-- Begin EXCERPTED DATA --

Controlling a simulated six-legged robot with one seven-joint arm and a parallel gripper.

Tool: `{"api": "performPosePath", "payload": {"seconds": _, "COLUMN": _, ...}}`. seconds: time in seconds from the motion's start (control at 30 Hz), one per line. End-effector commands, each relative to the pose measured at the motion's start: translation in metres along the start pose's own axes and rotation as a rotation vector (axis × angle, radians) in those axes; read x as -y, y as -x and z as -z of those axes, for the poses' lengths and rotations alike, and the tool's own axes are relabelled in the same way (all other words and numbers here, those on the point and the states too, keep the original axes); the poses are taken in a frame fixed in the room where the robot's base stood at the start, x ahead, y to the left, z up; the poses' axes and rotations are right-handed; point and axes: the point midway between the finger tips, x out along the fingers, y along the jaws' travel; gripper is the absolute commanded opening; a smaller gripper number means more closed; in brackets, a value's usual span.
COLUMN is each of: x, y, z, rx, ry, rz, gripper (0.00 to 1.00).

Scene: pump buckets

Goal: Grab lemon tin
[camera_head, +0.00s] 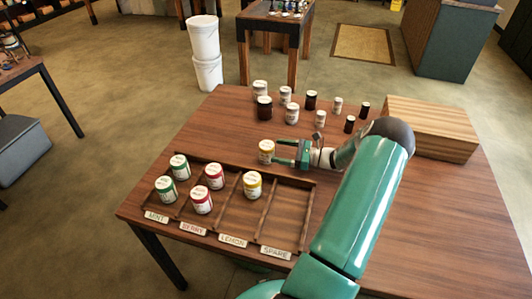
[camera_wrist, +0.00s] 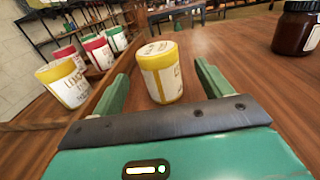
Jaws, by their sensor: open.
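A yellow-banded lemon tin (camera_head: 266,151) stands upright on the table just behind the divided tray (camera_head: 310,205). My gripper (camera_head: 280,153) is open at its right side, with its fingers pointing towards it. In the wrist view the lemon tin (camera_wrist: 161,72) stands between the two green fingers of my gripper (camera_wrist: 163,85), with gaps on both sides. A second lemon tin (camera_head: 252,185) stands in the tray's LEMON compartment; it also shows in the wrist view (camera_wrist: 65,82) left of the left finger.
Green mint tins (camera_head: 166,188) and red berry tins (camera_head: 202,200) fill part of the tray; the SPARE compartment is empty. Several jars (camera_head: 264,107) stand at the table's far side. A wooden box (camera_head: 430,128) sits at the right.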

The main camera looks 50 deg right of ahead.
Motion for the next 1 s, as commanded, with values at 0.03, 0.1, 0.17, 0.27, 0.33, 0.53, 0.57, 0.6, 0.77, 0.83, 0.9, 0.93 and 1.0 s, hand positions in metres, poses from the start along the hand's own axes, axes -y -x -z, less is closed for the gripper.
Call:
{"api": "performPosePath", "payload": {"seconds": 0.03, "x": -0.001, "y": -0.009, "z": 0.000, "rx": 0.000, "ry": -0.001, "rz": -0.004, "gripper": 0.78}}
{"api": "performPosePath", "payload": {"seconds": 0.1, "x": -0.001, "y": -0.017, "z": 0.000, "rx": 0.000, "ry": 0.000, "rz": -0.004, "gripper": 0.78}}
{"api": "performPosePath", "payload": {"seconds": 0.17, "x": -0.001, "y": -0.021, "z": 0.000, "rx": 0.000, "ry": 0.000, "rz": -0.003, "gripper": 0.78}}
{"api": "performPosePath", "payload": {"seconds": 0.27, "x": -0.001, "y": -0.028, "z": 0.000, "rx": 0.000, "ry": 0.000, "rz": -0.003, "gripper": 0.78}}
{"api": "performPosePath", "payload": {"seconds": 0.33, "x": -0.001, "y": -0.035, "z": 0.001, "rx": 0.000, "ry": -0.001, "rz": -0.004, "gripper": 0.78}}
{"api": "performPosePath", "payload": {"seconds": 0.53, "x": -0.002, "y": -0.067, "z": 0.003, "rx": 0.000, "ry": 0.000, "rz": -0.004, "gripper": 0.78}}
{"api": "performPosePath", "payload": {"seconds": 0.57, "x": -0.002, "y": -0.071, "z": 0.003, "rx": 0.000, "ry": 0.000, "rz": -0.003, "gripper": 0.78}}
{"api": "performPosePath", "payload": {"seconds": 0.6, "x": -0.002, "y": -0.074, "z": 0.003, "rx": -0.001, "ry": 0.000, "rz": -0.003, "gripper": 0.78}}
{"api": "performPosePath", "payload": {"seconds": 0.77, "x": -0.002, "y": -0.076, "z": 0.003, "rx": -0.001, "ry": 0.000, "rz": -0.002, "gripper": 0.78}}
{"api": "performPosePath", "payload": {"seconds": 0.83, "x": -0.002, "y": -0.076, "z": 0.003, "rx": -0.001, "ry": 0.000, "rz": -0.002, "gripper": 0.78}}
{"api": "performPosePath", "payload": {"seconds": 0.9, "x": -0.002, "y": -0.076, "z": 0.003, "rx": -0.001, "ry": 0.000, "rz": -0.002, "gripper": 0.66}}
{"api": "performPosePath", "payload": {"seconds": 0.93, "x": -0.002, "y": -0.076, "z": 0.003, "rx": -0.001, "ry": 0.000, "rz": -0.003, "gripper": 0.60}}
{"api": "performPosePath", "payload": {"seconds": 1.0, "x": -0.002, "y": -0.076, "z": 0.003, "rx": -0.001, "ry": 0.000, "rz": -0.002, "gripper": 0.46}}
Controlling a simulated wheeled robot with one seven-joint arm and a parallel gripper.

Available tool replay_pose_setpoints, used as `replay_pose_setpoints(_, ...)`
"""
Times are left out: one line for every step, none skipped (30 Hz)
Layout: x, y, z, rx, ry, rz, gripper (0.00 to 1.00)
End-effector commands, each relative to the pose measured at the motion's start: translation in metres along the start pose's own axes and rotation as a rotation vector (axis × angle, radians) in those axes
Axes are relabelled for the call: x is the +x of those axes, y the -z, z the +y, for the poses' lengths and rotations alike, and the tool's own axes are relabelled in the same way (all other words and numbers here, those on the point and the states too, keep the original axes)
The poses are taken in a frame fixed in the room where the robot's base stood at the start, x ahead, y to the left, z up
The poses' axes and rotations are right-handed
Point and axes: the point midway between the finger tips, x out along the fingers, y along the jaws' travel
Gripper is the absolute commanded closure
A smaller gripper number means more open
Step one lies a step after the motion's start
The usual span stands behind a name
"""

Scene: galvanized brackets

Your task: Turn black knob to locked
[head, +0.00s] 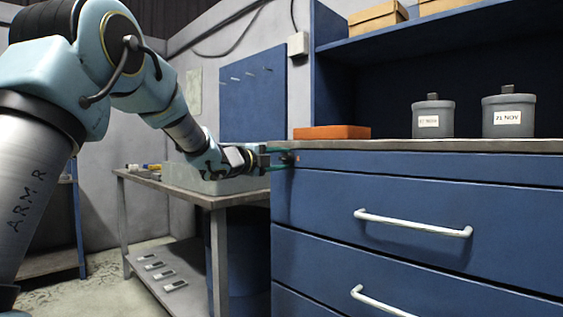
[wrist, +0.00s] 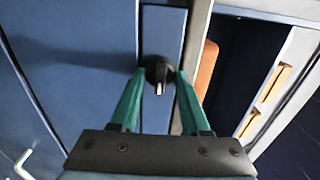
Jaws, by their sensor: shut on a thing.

-- End EXCERPTED DATA --

Extract the full listing above verbatim; pictures are to be left out of the copy.

ANSWER TO THE TASK
Controlling a simulated six-legged robot with one seven-joint arm and a parallel gripper.

Tool: `{"api": "performPosePath", "payload": {"seconds": _, "COLUMN": _, ...}}`. seconds: time in seconds from the motion's start (control at 30 Hz), one per line. End-effector commands, each relative to the pose measured at the motion's start: translation in metres along the start pose's own axes and rotation as a rotation vector (axis × angle, radians) in those axes; read x as -y, y as -x and z as -z of those axes, for the poses' lengths and rotations alike, and the tool's own axes are relabelled in the same way (all other words and numbers here, those on the point and the states too, keep the original axes); the poses are taken in a frame fixed in the room where the robot's base stood at the start, x ahead, y to the left, z up; the poses' axes and rotations are right-handed; point and axes: the point midway between the finger tips, x out along the fingers, y along the jaws' travel; gripper is the absolute commanded opening; a smaller gripper number means more closed; in brackets, a value's usual span.
COLUMN is each of: x, y, z, rx, ry, rz, gripper (0.00 to 1.00).

Scene: pump buckets

Goal: Grab lemon tin
[camera_head, +0.00s] 
[camera_wrist, +0.00s] 
Jaws, by their sensor: open.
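A yellow-banded lemon tin (camera_head: 266,151) stands upright on the table just behind the divided tray (camera_head: 310,205). My gripper (camera_head: 280,153) is open at its right side, with its fingers pointing towards it. In the wrist view the lemon tin (camera_wrist: 161,72) stands between the two green fingers of my gripper (camera_wrist: 163,85), with gaps on both sides. A second lemon tin (camera_head: 252,185) stands in the tray's LEMON compartment; it also shows in the wrist view (camera_wrist: 65,82) left of the left finger.
Green mint tins (camera_head: 166,188) and red berry tins (camera_head: 202,200) fill part of the tray; the SPARE compartment is empty. Several jars (camera_head: 264,107) stand at the table's far side. A wooden box (camera_head: 430,128) sits at the right.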

The main camera looks 50 deg right of ahead.
Motion for the next 1 s, as commanded, with values at 0.03, 0.1, 0.17, 0.27, 0.33, 0.53, 0.57, 0.6, 0.77, 0.83, 0.9, 0.93 and 1.0 s, hand positions in metres, poses from the start along the hand's own axes, axes -y -x -z, less is closed for the gripper.
Call:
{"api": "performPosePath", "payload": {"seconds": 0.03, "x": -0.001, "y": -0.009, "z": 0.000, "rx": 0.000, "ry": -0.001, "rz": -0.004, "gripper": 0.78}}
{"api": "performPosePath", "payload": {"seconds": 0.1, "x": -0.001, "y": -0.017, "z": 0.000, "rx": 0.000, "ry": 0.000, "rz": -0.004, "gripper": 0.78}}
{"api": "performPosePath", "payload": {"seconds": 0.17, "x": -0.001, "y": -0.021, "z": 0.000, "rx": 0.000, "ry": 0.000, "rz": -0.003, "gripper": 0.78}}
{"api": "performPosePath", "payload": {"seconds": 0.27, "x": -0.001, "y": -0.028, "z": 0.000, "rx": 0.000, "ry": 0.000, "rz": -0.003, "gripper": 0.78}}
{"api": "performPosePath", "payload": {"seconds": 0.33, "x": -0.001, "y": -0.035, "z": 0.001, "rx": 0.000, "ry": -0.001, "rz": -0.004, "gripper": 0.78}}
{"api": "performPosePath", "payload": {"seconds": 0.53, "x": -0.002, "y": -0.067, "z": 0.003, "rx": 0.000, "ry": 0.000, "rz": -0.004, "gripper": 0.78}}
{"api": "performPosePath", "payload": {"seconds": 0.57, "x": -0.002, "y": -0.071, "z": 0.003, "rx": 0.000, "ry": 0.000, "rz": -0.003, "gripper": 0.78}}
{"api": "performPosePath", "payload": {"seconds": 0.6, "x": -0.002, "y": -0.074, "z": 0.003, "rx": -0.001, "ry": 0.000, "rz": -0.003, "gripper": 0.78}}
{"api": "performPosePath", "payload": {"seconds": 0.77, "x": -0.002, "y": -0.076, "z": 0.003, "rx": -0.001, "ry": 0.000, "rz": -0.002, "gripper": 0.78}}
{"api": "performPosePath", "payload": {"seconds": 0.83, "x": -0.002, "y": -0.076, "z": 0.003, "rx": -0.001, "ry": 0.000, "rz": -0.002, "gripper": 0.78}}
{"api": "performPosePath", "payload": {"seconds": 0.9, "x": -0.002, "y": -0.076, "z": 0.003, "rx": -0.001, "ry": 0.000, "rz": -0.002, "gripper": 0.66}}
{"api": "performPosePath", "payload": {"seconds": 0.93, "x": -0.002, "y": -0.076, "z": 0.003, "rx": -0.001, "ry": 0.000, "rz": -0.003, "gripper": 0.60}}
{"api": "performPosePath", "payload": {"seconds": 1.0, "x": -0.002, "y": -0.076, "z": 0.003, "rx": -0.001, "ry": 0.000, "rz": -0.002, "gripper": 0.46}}
Controlling a simulated wheeled robot with one seven-joint arm and a parallel gripper.

Available tool replay_pose_setpoints, used as `replay_pose_setpoints(_, ...)`
"""
Times are left out: one line for every step, none skipped (30 Hz)
Layout: x, y, z, rx, ry, rz, gripper (0.00 to 1.00)
End-effector commands, each relative to the pose measured at the motion's start: translation in metres along the start pose's own axes and rotation as a rotation vector (axis × angle, radians) in those axes
Axes are relabelled for the call: x is the +x of those axes, y the -z, z the +y, for the poses' lengths and rotations alike, and the tool's own axes are relabelled in the same way (all other words and numbers here, those on the point and the states too, keep the original axes)
The poses are taken in a frame fixed in the room where the robot's base stood at the start, x ahead, y to the left, z up
The poses' axes and rotations are right-handed
Point and axes: the point midway between the finger tips, x out along the fingers, y along the jaws' travel
Gripper is the absolute commanded closure
A smaller gripper number means more open
Step one lies a step after the motion's start
The usual span stands behind a name
"""

Scene: galvanized brackets

Your task: Turn black knob to locked
[head, +0.00s] 
[wrist, +0.00s] 
Jaws, by their sensor: shut on a thing.

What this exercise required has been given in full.